"Look up…way up…" is how The Friendly Giant introduced himself to me and countless other children as we sat down to enjoy the exploits of the giant, a rooster, and a giraffe. It was a novel way to start a TV show, and a memory that came flooding back as I sat down to write about the friendly giant of semi trucks, the glorious Leyland Roadtrain Cabriolet.
It is what you think it is: a convertible truck. But unlike those official factory efforts from Dodge (Dakota Convertible) and Chevrolet (SSR), Leyland is a heavy truck manufacturer, and, as you can see, turned one of their big trucks into the ultimate summer cruiser for those who laugh in the face of low bridges.
Introduced in 1980, the Roadtrain range of heavy trucks was Leyland's way to simplify their range by producing one basic heavy truck design to suit nearly any job thrown at it. It was also one of the last real Leyland models made before the British marque was acquired by DAF in 1990. Today, Roadtrain models are scarce, owing to the rough lives they lived but also because rust is an issue for the model, apparently finding the cab an easy target for corrosion.
Anyway, by 1985, Leyland thought it'd be important to build something new and exciting in order to get companies excited about the Roadtrain. It'd been on sale for six years; so what would make an operator look twice as a Roadtrain drove by?
I love loopholes, and Leyland exploited a rather large one: in the UK, if a heavy truck has all of its towing equipment removed, it's classified not as a tractor or large truck—but as a "heavy motor car" and can be driven by anyone with a normal driver's license!
Thanks to a period road test by Motor magazine, I can also tell you that it's the only car in the world powered by a 12.2-litre Rolls-Royce designed and Perkins built inline-6 cylinder turbodiesel engine with 337 horsepower and 1062 lb-ft of torque—just 32 lb-ft shy of what you'd get from a Bugatti Veyron Grand Sport Vitesse.
With brisk performance considering its weight, the Roadtrain Cabriolet wouldn't have been an enjoyable way to whip around your favourite road—thoughI think that trees, narrow lanes, and a bazillion gears to shift would kill any Andretti-like adventures. Besides: ten forward gears from the constant mesh transmission would be a nightmare to a non-expert trucker.

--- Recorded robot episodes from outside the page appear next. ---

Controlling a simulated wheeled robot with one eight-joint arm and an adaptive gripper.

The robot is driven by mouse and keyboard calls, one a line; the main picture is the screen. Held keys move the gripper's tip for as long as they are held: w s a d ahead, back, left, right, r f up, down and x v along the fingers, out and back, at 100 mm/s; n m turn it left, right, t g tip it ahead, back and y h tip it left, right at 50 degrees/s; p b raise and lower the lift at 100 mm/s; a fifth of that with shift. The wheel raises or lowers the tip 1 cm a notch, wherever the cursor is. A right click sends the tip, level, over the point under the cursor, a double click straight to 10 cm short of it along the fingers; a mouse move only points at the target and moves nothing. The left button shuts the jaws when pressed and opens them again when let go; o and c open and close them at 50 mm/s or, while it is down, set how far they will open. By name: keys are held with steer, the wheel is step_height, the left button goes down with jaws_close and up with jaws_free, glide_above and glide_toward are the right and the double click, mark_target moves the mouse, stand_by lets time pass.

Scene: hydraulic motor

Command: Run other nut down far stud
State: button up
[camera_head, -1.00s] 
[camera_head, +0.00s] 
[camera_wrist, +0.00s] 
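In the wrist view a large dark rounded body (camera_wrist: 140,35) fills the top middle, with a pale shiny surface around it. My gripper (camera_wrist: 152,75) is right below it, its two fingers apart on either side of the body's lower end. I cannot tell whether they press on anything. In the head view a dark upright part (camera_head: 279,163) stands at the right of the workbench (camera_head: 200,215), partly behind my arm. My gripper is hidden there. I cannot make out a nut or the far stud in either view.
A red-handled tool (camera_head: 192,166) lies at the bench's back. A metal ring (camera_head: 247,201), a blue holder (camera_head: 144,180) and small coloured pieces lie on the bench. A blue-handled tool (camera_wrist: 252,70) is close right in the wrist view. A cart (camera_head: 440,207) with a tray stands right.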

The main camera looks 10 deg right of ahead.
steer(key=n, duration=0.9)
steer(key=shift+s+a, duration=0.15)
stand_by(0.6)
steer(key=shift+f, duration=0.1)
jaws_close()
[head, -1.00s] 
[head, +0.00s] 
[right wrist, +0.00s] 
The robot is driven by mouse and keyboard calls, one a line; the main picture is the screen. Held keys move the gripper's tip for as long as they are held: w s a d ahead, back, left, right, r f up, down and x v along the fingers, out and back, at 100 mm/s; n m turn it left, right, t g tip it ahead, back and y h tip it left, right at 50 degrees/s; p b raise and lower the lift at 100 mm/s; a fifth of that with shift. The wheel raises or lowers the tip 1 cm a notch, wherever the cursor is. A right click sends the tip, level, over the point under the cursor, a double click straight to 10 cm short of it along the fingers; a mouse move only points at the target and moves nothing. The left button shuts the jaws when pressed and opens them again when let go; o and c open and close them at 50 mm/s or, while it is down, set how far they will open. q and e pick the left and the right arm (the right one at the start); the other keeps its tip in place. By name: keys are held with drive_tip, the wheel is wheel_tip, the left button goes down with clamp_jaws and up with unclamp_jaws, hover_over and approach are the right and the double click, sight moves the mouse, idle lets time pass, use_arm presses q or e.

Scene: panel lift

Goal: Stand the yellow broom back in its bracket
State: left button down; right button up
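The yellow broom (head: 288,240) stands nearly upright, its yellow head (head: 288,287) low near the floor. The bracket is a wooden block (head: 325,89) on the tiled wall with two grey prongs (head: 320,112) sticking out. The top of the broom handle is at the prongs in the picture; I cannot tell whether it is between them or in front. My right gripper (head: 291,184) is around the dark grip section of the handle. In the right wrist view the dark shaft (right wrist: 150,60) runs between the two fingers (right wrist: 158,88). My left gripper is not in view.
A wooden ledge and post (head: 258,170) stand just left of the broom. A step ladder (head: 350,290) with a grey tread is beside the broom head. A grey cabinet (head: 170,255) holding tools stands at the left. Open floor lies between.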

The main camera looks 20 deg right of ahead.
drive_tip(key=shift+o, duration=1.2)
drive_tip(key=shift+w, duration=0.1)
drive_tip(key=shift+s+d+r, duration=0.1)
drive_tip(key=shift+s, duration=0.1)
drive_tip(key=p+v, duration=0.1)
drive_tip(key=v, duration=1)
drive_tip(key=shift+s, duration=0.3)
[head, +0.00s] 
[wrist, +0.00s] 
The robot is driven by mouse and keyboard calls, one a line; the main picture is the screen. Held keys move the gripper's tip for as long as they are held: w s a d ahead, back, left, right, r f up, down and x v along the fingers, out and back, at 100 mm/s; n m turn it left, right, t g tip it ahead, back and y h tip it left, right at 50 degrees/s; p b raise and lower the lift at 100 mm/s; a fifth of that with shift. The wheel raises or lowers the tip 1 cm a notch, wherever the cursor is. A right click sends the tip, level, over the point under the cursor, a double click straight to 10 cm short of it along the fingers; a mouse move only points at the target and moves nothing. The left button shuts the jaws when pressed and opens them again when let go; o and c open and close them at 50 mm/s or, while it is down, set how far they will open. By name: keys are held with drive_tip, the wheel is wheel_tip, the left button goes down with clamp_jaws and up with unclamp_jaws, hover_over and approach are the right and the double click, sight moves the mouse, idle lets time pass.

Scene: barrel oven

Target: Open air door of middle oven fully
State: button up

Driven around shows during its time as a promotional vehicle, Leyland ensured the truck's fit and finish was top notch. The burgundy and white paint job reportedly took 350 hours, the full white leather interior took nine 16-hour days, and a cabinet maker built a wood replica of the dashboard and centre console in French walnut. Coachbuilder Tickford designed a neatly-folding top that took two men to erect—and, according to the Motor road test—flapped so much in the wind that it was impossible to hear the person next to you. (The top was later replaced thanks to an improved design by Crayford.)
At 6560 kg (14,462 lbs), with air-assisted drum brakes, massive engine, tricky gear change, and an incredibly bouncy ride, it's obviously not a convertible that would have been right for just anyone. In red and white, however, I wonder if this long-forgotten truck could be found and resurrected by an eager shopping mall Santa Claus.
He'd have to be careful, though, because there's one more clue this isn't any ordinary "heavy motor car": by law, no seatbelts were required.